Sulaiman - 18-7-2016 at 03:29

If the air is dry then a fan blowing over a damp cloth will cool the air, the cloth can 'wick up' water from a reservoir.

AJKOER - 6-8-2016 at 05:13

Quote: Originally posted by Sulaiman  
If the air is dry then a fan blowing over a damp cloth will cool the air, the cloth can 'wick up' water from a reservoir.


I you live in dry states like Arizona, this method is very effective and competitive to air conditioning.

A simple experiment, spin a damp wash cloth in dry air and feel the significant cooling effect.

See, for example, http://www.newair.com/kb/the-secrets-to-keeping-cool-with-ev...

A secondary advantage, you have also adjusted your excessively dry air.

Note, not mentioned in some promotional material is what the total effect of such products could be in more humid environments. Yes, the temperature in the room may still drop, but the natural ability of your body to cool itself (likewise through evaporative cooling) is impaired as the humidity increases. Bottom line, you may not actually feel (or be) cooler.

[Edit] The article link above does cite an interesting idea of using ones central air conditioner to provide some reduced level of cooling with dehumidifying. Then, use a portable evaporative cooler to 'cool' select areas. This dual strategy can save energy, and is more compatible with more green/solar powered homes, where the energy reserve may be limited.

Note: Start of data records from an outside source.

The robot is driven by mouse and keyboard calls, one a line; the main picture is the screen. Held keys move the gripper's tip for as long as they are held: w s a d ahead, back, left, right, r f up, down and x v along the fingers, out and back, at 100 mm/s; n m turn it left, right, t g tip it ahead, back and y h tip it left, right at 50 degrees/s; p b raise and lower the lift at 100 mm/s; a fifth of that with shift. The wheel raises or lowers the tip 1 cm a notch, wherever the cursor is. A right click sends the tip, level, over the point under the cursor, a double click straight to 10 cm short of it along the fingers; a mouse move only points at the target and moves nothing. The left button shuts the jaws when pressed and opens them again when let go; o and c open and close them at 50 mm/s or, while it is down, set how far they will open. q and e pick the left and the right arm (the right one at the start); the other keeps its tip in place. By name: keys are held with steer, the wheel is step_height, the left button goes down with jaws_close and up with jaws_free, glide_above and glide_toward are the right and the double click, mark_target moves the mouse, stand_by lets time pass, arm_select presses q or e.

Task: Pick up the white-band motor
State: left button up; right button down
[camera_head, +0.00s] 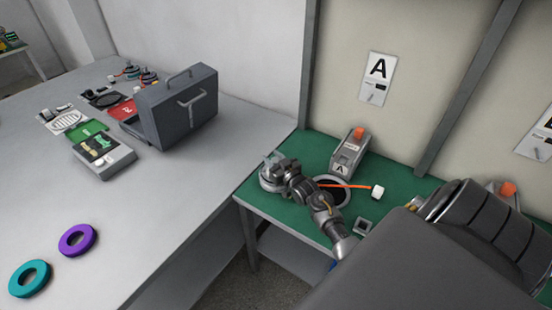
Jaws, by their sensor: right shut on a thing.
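My right arm reaches in from the lower right over the green-topped table (222,200). My right gripper (276,167) is near that table's left corner, shut on a grey round motor (268,184). The gripper hides much of the motor, and its band colour is hard to make out. An orange cable (345,185) runs right from behind my wrist to a white plug (377,192); its other end is hidden. My left gripper is not in view.
A dark round fixture (345,193) and a grey box marked A (349,153) are behind my arm. The grey table (180,215) at left holds an open case (180,108), a purple ring (78,240), a teal ring (29,278) and small motors (148,76). Its middle is clear.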

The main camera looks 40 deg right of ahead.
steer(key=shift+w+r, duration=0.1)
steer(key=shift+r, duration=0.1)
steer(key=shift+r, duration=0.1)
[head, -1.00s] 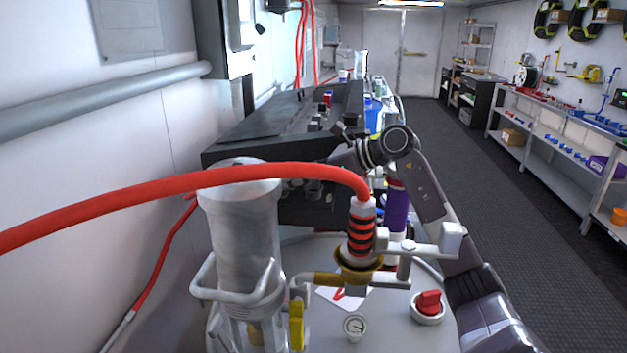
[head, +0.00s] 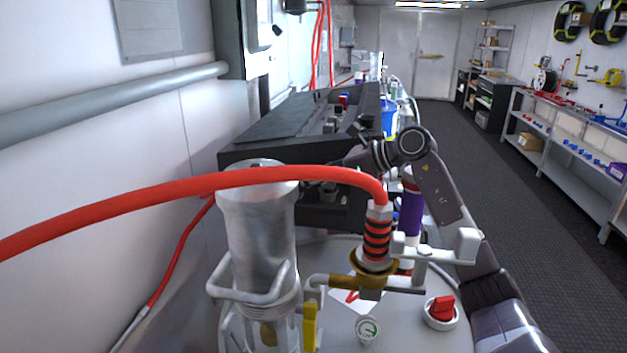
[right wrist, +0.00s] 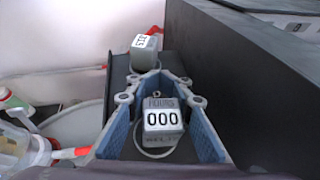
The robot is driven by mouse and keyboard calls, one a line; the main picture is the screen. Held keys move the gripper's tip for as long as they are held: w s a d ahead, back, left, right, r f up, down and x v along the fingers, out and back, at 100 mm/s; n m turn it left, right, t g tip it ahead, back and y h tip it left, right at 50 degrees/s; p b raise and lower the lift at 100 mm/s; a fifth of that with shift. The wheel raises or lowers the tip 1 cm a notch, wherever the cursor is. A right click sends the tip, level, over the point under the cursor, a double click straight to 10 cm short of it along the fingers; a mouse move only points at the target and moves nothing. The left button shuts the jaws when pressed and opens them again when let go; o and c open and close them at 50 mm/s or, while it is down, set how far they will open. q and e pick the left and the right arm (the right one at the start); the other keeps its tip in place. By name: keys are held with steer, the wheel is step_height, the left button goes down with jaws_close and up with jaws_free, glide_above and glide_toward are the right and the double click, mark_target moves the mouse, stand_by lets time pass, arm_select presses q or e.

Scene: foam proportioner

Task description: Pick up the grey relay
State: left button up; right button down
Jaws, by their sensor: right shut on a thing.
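In the right wrist view a grey box (right wrist: 163,117) with a white face reading 000 sits between the two blue pads of my right gripper (right wrist: 159,80). The gripper is shut on it. A thin loop of cable curves around it. A second, similar grey box (right wrist: 147,58) with a white label stands just past the fingertips on a dark ledge. I cannot tell from the labels which box is the relay. In the head view my right arm reaches over to the black console (head: 330,213), and its fingers are mostly hidden. My left gripper is not in view.
A clear cylinder (head: 260,230), a red hose (head: 150,208) and a brass fitting (head: 374,272) stand in front of the console. A red knob (head: 442,308) is on the tank top. The aisle floor (head: 500,190) is free.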

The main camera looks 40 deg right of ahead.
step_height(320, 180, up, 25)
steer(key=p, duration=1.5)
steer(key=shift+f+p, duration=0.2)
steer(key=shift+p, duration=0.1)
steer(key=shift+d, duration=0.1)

[Edited on 6-8-2016 by AJKOER]

Morgan - 6-8-2016 at 05:34

I remember stopping along the road somewhere in the desert southwest where there was a funny arrangement along the side of some small gift store and wondered what the heck was that and concluded it was some kind of water evaporation cooling device. Maybe as a bonus the humidity would be good for your skin.
Here's one for a car.
https://upload.wikimedia.org/wikipedia/commons/a/af/1949_Hud...
https://en.wikipedia.org/wiki/Evaporative_cooler
https://en.wikipedia.org/wiki/Car_cooler

[Edited on 6-8-2016 by Morgan]

vmelkon - 10-8-2016 at 06:06

Interesting.
I had heard that ancient egyptians would hang a wet cloth on the window. If the wind blows inside, you get cooled air.